Like most line-of-duty deaths of our nation’s cops, we learn about their personal lives, their military service, their parenting skills, their spirituality, basically who was wearing that badge and what he/she stood for. The recent death of NYPD police Officer Brian Mulkeen, 33, bears out the heart and soul of a man who willingly walked away from a high-paying career in finance to lay down his life for millions of folks he did not know.
In a ground-fighting encounter a little after midnight on Sunday morning, Officer Mulkeen was one of a small group of plainclothes cops working in an anti-crime unit in an area of the Bronx reportedly plagued with gang violence and gunfire.
While the unmarked NYPD cruiser occupied by three plainclothes cops patrolled the Edenwald Housing area, the trio engaged in some midnight-shift banter and glee, providing their own brand of balance in a world of chaos and crisis:
Myself driving, Mulkeen in my passenger seat, @robwish sitting in the back making fun of us and videoing.

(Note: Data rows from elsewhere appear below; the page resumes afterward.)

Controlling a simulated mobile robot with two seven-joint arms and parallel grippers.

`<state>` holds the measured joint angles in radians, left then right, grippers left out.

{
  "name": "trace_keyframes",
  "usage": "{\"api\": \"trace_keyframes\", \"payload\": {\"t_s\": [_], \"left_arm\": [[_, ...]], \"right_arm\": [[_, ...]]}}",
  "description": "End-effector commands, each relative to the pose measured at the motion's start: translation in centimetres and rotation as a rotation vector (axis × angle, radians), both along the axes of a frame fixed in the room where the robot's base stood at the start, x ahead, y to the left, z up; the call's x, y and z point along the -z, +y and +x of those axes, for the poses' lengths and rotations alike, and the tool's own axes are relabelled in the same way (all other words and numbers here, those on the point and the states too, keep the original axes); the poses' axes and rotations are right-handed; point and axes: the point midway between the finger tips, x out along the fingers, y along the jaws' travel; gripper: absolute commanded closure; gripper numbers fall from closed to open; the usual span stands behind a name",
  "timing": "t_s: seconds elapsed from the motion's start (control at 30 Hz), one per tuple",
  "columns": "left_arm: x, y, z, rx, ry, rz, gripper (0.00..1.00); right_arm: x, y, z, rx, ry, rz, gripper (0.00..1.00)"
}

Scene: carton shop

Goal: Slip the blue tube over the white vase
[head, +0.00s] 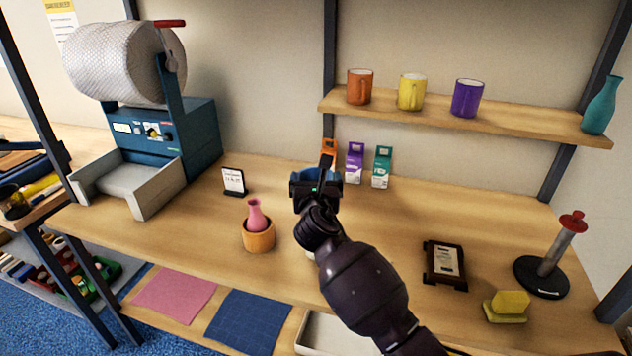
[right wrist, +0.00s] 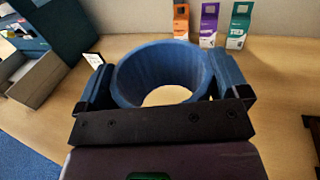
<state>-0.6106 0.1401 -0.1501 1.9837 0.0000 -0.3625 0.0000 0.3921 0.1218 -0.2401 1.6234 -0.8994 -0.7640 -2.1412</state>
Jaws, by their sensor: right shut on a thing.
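The blue tube (right wrist: 160,66) is a wide, open ring between the fingers of my right gripper (head: 318,182), which is shut on it. In the head view only a little blue of the tube (head: 328,174) shows around the gripper. The right wrist view looks down through the tube onto a pale tan surface, with no vase visible inside. The white vase cannot be made out; a small pale patch shows at the edge of my right arm in the head view, but most of it is hidden. My left gripper is out of view.
A pink vase in a wooden pot (head: 259,236) stands left of my right arm. Small cartons (head: 382,167) stand behind the gripper. A card sign (head: 234,181) is left.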

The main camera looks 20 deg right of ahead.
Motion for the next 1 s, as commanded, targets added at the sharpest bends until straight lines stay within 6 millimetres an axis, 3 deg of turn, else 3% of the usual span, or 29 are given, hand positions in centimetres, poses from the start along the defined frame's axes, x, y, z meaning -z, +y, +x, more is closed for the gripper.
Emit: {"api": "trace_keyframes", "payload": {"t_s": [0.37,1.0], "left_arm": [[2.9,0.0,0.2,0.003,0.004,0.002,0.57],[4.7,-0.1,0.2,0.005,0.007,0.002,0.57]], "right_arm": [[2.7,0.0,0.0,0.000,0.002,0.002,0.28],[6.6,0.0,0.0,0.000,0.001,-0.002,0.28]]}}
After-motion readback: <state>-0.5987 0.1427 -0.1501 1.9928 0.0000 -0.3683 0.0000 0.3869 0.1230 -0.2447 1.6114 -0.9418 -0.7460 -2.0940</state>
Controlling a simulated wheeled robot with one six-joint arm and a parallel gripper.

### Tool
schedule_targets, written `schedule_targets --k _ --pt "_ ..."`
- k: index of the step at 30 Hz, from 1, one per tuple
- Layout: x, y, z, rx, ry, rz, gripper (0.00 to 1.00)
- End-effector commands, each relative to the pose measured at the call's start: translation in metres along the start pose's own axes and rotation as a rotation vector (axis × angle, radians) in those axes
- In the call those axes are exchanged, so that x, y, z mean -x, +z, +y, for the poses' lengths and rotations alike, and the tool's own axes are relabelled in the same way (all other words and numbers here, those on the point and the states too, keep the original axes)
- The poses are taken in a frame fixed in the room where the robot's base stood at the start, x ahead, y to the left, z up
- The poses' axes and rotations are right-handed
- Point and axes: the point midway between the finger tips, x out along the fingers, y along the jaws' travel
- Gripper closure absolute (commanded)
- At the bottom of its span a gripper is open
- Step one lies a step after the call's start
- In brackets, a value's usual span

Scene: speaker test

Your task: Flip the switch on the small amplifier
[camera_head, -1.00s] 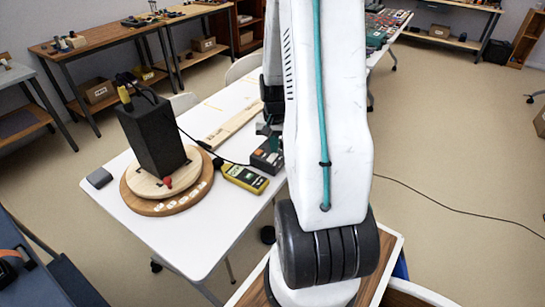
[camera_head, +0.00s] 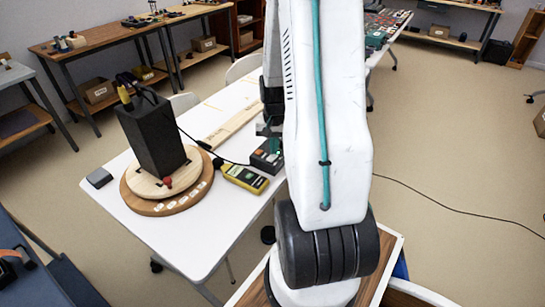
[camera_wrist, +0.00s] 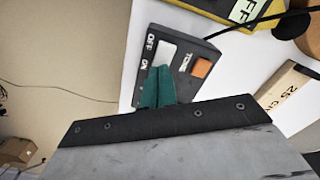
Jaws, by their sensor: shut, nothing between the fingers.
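The small amplifier (camera_head: 268,156) is a dark box on the white table, partly hidden behind my arm in the head view. In the wrist view the amplifier (camera_wrist: 183,68) shows a white switch (camera_wrist: 166,53) with OFF and ON labels, and an orange button (camera_wrist: 202,67) by the word TONE. My gripper (camera_wrist: 157,84) has teal fingers, shut and empty, at the ON end of the switch. I cannot tell whether the fingertips touch it. In the head view my gripper (camera_head: 268,130) is just above the amplifier, mostly hidden by my arm.
A black speaker (camera_head: 152,135) stands on a round wooden turntable (camera_head: 178,206) to the left. A yellow meter (camera_head: 244,178) lies between turntable and amplifier. A black cable (camera_wrist: 260,25) runs from the amplifier. A wooden strip marked in centimetres (camera_wrist: 286,88) lies beside it.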

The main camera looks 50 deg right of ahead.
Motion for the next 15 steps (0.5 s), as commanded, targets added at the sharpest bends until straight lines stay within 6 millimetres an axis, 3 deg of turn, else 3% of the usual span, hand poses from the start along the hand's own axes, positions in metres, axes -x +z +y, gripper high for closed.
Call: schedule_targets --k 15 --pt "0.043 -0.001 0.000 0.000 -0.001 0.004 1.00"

This video was taken in the last hour of Brian Mulkeens life. Little did we know that we were driving into a shootout that would end tragically. I wish I knew that this was the last song we would sing together. The last time we would be 98 together. The last gun we would grab together. Watch over us up on those country roads, I know your home♡
Posted by Bryan Mayhon on Sunday, September 29, 2019
The makeshift videographer was one of Officer Mulkeen’s brethren in his anti-crime unit “devoted to get guns off the streets,” a unit whose motto is “We Own the Night.” Police Officer Bryan Mayhon, the driver and co-singer crooning with Officer Mulkeen, posted the video you just watched, the lyrics of John Denver classic “Take Me Home, Country Roads” heartily filling the cops’ cruiser. That was the fun before the unfortunate fury.
As a midnight-shift cop (by choice) for most of my career, the last few years were in the capacity of a field training officer (FTO) showing new cops the ropes. The cruiser compartment banter often consisted of the shock comedy cops for which cops are famous…and open about it. Humanity doesn’t go away and personality doesn’t alter when the uniform is donned. Despite the eventual tragedy, to me it remains bittersweet that these police officers, these brothers in blue, enjoyed each other’s company so much that it sort of tacitly telegraphed that they would die for one another.
I do not know if Officer Mulkeen belonged in West Virginia (at least he was jovially singing the tune), but I do know he was where he wanted to be during the last breaths of his existence: fighting the good fight. There is plenty of ugly in our world, my friends. And blue is there to impede evil’s flow so it doesn’t creep upon your doorstep.
Details of this absolute tragedy are still trickling out as the investigation looks backward before it forges forward. In that regard, those hurtful words, “friendly fire,” were uttered yesterday. For today, the video posted herein colorizes the authentic last moments of Officer Mulkeen and his colleagues doing the dirtiest of jobs.
Closing out this piece with the words of Officer Bryan Mayhon seems fitting. This is the excerpt he somehow found the composure to write…to accompany the video above:
“Myself driving, Mulkeen in my passenger seat, @robwish sitting in the back making fun of us and videoing. This video was taken in the last hour of Brian Mulkeens life. Little did we know that we were driving into a shootout that would end tragically. I wish I knew that this was the last song we would sing together. The last time we would be 98 together. The last gun we would grab together. Watch over us up on those country roads, I know your home♡”
I find it somewhat ironic that Officer Mulkeen was singing “Take Me Home…” one hour before he was shot and killed on the streets of a massive housing complex whose namesake has the word “Eden” in it. Paradise gained police Officer Brian Mulkeen on Sunday.